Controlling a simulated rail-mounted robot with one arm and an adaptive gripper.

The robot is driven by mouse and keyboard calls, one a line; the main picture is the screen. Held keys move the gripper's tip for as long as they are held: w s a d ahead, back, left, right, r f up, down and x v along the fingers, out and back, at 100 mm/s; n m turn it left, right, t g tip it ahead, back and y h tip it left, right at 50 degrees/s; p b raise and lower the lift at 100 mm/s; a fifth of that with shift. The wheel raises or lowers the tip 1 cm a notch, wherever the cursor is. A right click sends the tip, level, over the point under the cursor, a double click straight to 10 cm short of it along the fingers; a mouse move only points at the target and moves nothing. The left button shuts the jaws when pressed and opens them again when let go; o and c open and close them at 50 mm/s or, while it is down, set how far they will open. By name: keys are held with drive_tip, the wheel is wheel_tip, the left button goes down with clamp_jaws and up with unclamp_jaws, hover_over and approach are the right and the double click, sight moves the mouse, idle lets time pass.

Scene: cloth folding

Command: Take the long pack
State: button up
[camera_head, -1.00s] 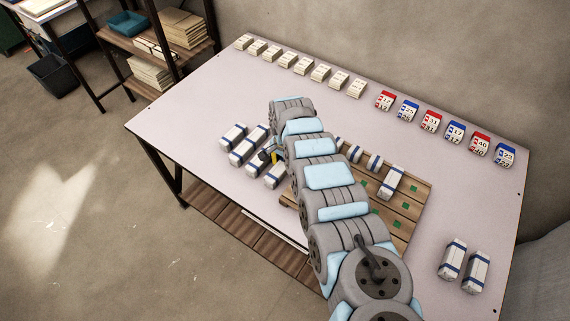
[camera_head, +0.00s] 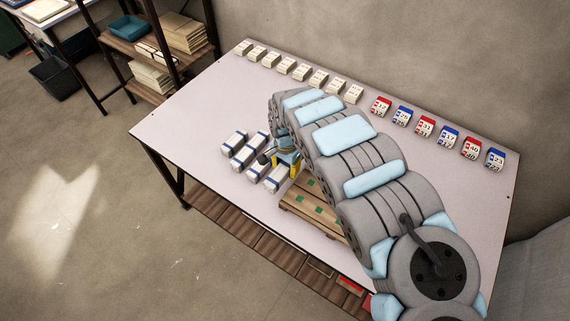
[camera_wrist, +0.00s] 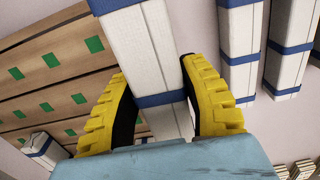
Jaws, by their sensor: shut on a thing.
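My gripper (camera_wrist: 165,105) has its yellow fingers shut on the sides of a long white pack (camera_wrist: 143,48) with blue bands. The pack's far end runs out of the top of the wrist view and my wrist covers its near end. In the head view my gripper (camera_head: 287,165) is low over the table, beside a row of white-and-blue packs (camera_head: 250,150). The pack at the row's right end (camera_head: 275,178) appears to be the held one; whether it is lifted cannot be told. Two more packs (camera_wrist: 240,45) lie to the right in the wrist view.
A slatted wooden pallet with green squares (camera_head: 308,205) lies right of the packs, partly hidden by my arm. A small pack (camera_wrist: 40,148) shows beside it. White blocks (camera_head: 300,69) and red and blue numbered blocks (camera_head: 425,126) line the table's back edge. The table's left part is clear.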

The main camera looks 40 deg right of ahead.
═══
**PROBLEM TO WORK ON**. Write out the data precisely as given, excluding the pictures.

**COMPLETED EXERCISE**.
Controlling a simulated rail-mounted robot with one arm and an adaptive gripper.

The robot is driven by mouse and keyboard calls, one a line; the main picture is the screen. Held keys move the gripper's tip for as long as they are held: w s a d ahead, back, left, right, r f up, down and x v along the fingers, out and back, at 100 mm/s; n m turn it left, right, t g tip it ahead, back and y h tip it left, right at 50 degrees/s; p b raise and lower the lift at 100 mm/s; a fifth of that with shift. The wheel raises or lowers the tip 1 cm a notch, wherever the cursor is. A right click sends the tip, level, over the point under the cursor, a double click straight to 10 cm short of it along the fingers; a mouse move only points at the target and moves nothing. The left button shuts the jaws when pressed and opens them again when let go; o and c open and close them at 50 mm/s or, while it is down, set how far they will open. By name: keys are held with drive_tip, the wheel is wheel_tip, the left button goes down with clamp_jaws and up with unclamp_jaws, hover_over and approach are the right and the double click, sight moves the mouse, idle lets time pass.

Scene: cloth folding

Command: Take the long pack
State: button up
[camera_head, -1.00s] 
[camera_head, +0.00s] 
[camera_wrist, +0.00s] 
Jaws, by their sensor: shut on a thing.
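My gripper (camera_wrist: 165,105) has its yellow fingers shut on the sides of a long white pack (camera_wrist: 143,48) with blue bands. The pack's far end runs out of the top of the wrist view and my wrist covers its near end. In the head view my gripper (camera_head: 287,165) is low over the table, beside a row of white-and-blue packs (camera_head: 250,150). The pack at the row's right end (camera_head: 275,178) appears to be the held one; whether it is lifted cannot be told. Two more packs (camera_wrist: 240,45) lie to the right in the wrist view.
A slatted wooden pallet with green squares (camera_head: 308,205) lies right of the packs, partly hidden by my arm. A small pack (camera_wrist: 40,148) shows beside it. White blocks (camera_head: 300,69) and red and blue numbered blocks (camera_head: 425,126) line the table's back edge. The table's left part is clear.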

The main camera looks 40 deg right of ahead.

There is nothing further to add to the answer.